Task objective =>
Your task is to transcribe all of the data below exactly, omitting the images.

<<<<

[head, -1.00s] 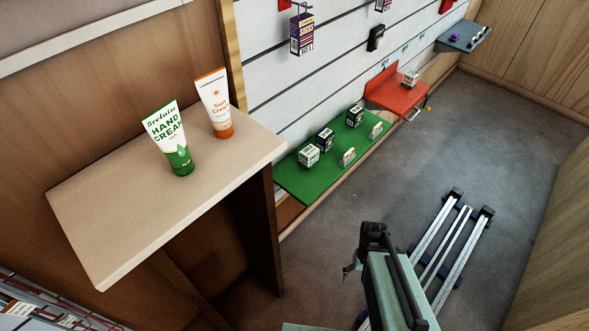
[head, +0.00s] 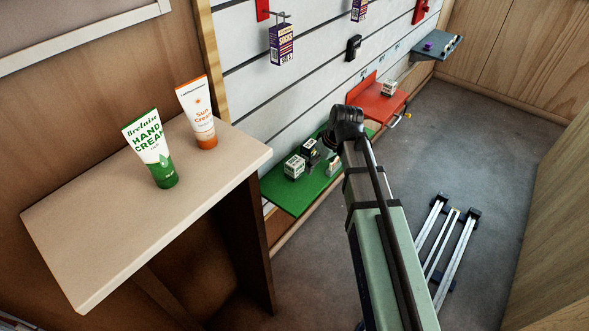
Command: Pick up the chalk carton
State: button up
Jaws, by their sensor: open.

>>>>

Completed task =>
[head, -1.00s] 
[head, +0.00s] 
Command: Pick up the chalk carton
State: button up
Jaws, by their sensor: open.

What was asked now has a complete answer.